The Australian also claimed that it would be “felt heavily in PNG, where the impoverished Marape government had spent millions preparing for the presidential visit, and was preparing to sign a wide-arranging security agreement with the U.S. president.” And so did PNG become the convenient surrogate for Australian fears of being ignored and shunned.

The paper also went on to describe the logistics of the planned visit, making it sound more like a carefree tourist jaunt of pop-in recreationists rather than a serious meeting of statesmen. Biden, it was reported, was to use a U.S. C-17 Globemaster. He was to arrive at Sydney Airport “to deliver the president’s helicopter, Marine One.” The helicopter would have then been used “to travel between Sydney, where the president and his 1,000-plus entourage were to stay, and Canberra, where he was due to address both houses of parliament.” Such wonderful details.

The gurgling infantilism of the reaction needlessly elevated the importance of a meeting that would have somehow mattered one way or the other. For one thing, the Quad forum is an opportunity for chit-chat that does little to change the background of the relationships. Between Australia and the United States, as the newly appointed Australian ambassador to Washington, Kevin Rudd, told NPR, “The relationship between the two of us is as robust and as intense as I’ve ever seen it.”

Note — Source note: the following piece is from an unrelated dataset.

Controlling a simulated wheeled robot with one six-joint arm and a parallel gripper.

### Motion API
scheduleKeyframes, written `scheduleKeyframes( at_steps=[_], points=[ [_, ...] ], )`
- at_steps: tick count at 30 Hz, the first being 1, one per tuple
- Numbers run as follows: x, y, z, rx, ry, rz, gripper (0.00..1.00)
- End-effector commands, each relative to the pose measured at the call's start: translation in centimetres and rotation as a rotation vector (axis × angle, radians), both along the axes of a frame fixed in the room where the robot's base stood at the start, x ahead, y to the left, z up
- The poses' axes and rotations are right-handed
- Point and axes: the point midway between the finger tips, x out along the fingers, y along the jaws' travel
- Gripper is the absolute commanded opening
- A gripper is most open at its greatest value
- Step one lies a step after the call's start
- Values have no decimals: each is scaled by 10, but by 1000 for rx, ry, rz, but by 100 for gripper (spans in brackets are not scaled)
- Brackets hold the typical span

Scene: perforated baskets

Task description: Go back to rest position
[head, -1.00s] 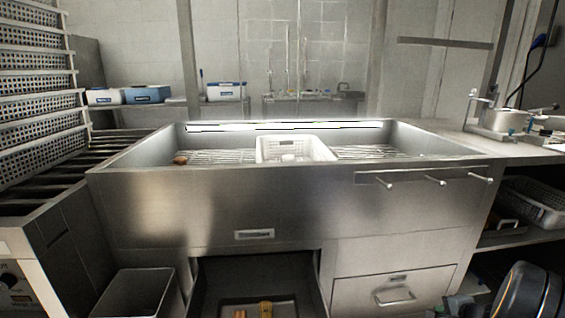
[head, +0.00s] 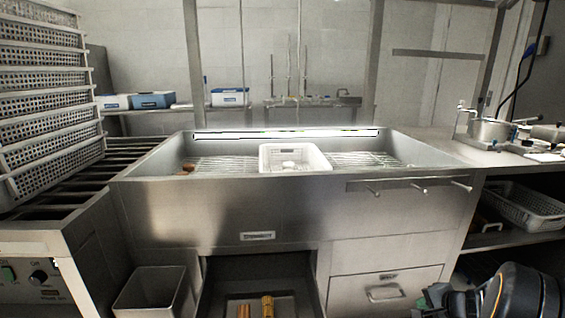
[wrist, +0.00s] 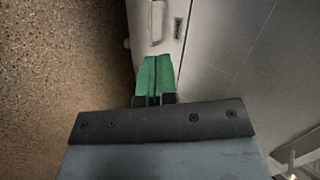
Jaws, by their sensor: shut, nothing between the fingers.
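My gripper shows in the wrist view (wrist: 154,72) with its two green fingers pressed together and nothing between them. It points toward a cabinet drawer front with a bar handle (wrist: 157,24), apart from it as far as I can tell. In the head view a green fingertip (head: 437,292) shows at the lower right, in front of the closed drawer (head: 385,289), partly cut off by my dark arm.
A steel sink counter (head: 290,215) holds a white perforated basket (head: 295,158) and a small brown item (head: 188,168). Below, an open drawer (head: 225,283) holds yellow-brown items. A grey bin (head: 150,292) stands left. Perforated baskets are stacked at left (head: 45,90); another basket (head: 525,210) sits on the right shelf.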

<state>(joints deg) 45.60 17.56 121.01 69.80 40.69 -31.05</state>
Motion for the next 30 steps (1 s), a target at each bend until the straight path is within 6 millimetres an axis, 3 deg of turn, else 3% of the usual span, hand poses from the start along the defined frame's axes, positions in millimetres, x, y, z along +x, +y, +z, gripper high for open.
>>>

This is appropriately revealing. Supine, unquestioning, and moving between the statuses of vassal and satellite, Canberra sees its military outsourced, governed, and policed by Washington, its strategic and operational goals dictated by the Pentagon, its relevance as a Pacific outpost measured only by its utility in defending U.S. interests. Its role in any future war in the region alongside the United States, however foolish and bloody, is assured. What matters, however, is that the one pushing the trigger of intervention will not be an Australian.